Since the introduction of the Web and its consequent commercialization, one of the problems universally facing developers is how to deal with information overload. Search engines became the information bots and they are widely developed and used on the Internet. But as the search agents become more powerful, they overload us once again with too much information. An intelligent agent (or simply an agent) is a program that gathers information or performs some other service without the immediate presence of the user and on some regular schedule. Typically, an agent program, using parameters provided by the user, searches all or some part of the Internet, gathers information the user is interested in, and presents it on a daily or other periodic basis.

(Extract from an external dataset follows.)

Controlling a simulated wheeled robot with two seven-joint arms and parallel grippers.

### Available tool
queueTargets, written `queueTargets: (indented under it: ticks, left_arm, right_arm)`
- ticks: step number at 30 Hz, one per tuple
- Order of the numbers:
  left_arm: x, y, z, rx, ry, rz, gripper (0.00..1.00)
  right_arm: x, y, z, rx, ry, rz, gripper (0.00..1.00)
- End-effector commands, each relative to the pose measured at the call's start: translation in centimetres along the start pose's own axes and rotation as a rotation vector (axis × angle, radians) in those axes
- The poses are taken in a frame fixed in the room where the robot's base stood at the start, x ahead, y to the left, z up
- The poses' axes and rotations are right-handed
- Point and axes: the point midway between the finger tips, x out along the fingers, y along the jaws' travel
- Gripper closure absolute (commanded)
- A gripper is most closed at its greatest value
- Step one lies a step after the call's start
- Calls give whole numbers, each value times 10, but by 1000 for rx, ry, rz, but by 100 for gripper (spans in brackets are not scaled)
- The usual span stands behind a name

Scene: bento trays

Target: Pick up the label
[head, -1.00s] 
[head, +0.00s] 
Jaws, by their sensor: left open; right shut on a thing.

The next generation of agents focused on classification and narrowing down information, returning us to issues of categorising that I discussed earlier when considering databases.

That navigating information would be the primary problem with the explosion of computer networks soon became evident to developers working in this environment. In the early 1990s, Internet pioneer Brewster Kahler developed the Wide Area Information Server (WAIS), the first system for publishing quantities of data in a searchable form on the Internet. WAIS helped bring commercial and government agencies onto the Internet by selling Internet publishing tools and production services to companies such as Encyclopaedia Britannica, the New York Times, and the Government Printing Office (Kahler, “Archiving the Internet”). As I mentioned in Chapter 5, Kahler is now archiving the Internet.

More recently, with the rapid expansion of the Web and the near frenzied rate of Internet stocks, the stakes have been raised tremendously. Browser and search firms are purchasing technology that improves Web navigation. For instance, search company Lycos bought WiseWire, which automatically organizes Internet content into directories and categories. In 1997, Microsoft bought Firefly, which recommends content to Web surfers based on profiles they submit (“Microsoft Catches Firefly”).